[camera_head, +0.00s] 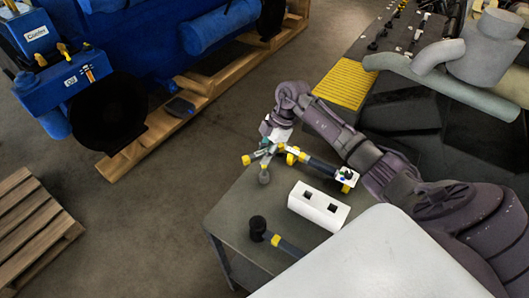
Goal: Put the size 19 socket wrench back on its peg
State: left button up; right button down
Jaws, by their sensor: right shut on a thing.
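My right gripper (271,150) is above the far left edge of the grey table and is shut on a long tool, apparently the socket wrench (322,166). The tool has a dark blue handle, yellow bands and a pale end piece at the right, and lies roughly level, pointing right and toward me. Its grasped part is small and partly hidden by the fingers. No size mark can be read. A white block (318,206) with two dark square holes stands on the table below the tool. I cannot clearly make out a peg. My left gripper is not in view.
Another tool with a black head (257,228) and a yellow-banded blue handle lies on the grey table (232,215). Blue machinery on a wooden pallet (125,158) stands at left. A yellow ribbed mat (345,83) and grey pipes are beyond my right arm. Floor between is clear.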

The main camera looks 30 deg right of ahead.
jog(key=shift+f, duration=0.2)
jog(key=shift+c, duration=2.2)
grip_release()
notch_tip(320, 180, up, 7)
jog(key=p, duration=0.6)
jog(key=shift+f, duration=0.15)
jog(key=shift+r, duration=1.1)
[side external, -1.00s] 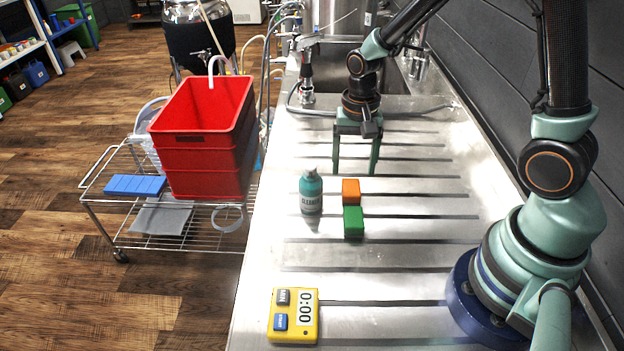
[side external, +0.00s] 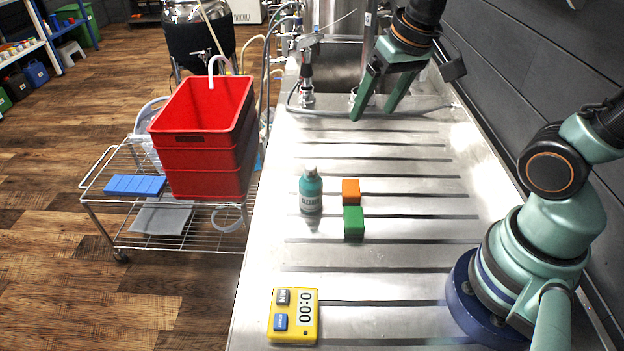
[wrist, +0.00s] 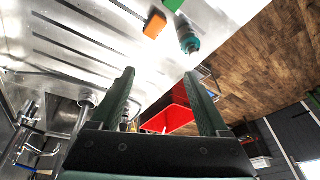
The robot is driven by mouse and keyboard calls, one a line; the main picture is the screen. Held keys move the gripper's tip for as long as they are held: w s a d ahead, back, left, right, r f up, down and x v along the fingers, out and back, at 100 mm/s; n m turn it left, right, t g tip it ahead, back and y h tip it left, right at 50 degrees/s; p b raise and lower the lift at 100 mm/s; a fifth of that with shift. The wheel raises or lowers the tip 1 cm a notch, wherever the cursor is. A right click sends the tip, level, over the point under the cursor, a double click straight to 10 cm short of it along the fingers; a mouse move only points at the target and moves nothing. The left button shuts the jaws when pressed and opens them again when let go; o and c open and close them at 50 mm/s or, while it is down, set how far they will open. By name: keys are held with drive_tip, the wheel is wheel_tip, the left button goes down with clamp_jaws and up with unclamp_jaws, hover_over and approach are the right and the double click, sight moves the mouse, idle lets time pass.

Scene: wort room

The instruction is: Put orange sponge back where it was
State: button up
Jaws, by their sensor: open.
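The orange sponge (side external: 351,191) is a small block on the metal drainboard, just behind the green sponge (side external: 354,222) and beside the teal cleaner bottle (side external: 311,191). The orange sponge also shows in the wrist view (wrist: 155,25), near the top, with the bottle (wrist: 188,38) to its right. My gripper (side external: 372,115) is open and empty, raised near the sink end of the drainboard, well behind and apart from the sponges. Its two fingers (wrist: 160,85) show spread in the wrist view with nothing between them.
A yellow timer (side external: 293,316) lies at the front of the drainboard (side external: 400,270). A sink (side external: 345,62) with a tap is at the back. A wire cart (side external: 180,235) with a red crate (side external: 205,140) and blue sponge (side external: 134,186) stands left.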

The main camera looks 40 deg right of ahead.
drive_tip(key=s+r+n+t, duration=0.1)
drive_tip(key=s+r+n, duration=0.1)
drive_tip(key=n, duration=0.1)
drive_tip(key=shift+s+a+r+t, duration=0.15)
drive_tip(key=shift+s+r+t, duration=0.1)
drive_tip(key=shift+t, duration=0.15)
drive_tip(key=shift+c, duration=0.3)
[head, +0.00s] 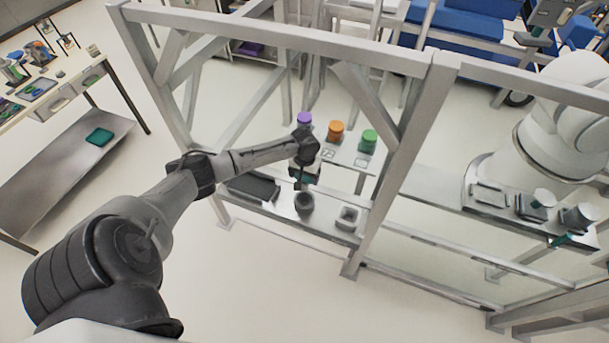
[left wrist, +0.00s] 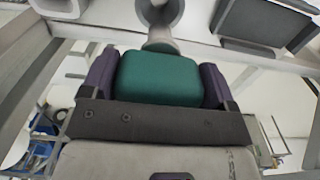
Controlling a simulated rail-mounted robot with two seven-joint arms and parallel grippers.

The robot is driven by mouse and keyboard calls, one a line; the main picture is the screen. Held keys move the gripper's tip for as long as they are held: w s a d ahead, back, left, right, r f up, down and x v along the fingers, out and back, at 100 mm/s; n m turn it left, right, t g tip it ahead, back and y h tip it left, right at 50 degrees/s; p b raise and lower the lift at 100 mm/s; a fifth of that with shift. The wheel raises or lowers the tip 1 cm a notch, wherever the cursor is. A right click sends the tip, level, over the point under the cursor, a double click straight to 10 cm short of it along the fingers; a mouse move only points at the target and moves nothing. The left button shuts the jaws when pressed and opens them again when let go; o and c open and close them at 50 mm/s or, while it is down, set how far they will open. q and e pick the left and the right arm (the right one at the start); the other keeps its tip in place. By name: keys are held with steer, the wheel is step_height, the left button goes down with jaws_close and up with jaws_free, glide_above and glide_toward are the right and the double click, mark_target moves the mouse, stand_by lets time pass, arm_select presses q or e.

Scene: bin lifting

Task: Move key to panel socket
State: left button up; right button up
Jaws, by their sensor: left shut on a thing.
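My left gripper (head: 303,182) is above the low grey shelf (head: 273,207) inside the white frame. Its two purple-grey fingers are shut on the key, a green block (left wrist: 160,78) in the left wrist view. A grey part lies just past the block, toward a round hollow grey cup-like piece (left wrist: 178,12). This looks like the dark round cup (head: 304,203) just below the gripper in the head view, possibly the panel socket. I cannot tell whether the key touches it. My right gripper is not in view.
Purple (head: 304,118), orange (head: 336,130) and green (head: 368,141) lidded jars stand behind. White frame posts (head: 395,180) and the top beam (head: 270,37) bound the space.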

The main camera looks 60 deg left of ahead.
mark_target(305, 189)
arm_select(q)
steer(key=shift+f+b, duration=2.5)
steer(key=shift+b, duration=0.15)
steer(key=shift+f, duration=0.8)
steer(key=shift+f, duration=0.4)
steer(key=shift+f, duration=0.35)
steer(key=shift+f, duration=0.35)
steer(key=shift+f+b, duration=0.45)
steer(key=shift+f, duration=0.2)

_ _ _ _ _ _ _

- SHORT EXERCISE -
Copy out each line of the data containing the string "State".

- RESPONSE BELOW -
State: left button up; right button down
State: button up
State: left button up; right button up

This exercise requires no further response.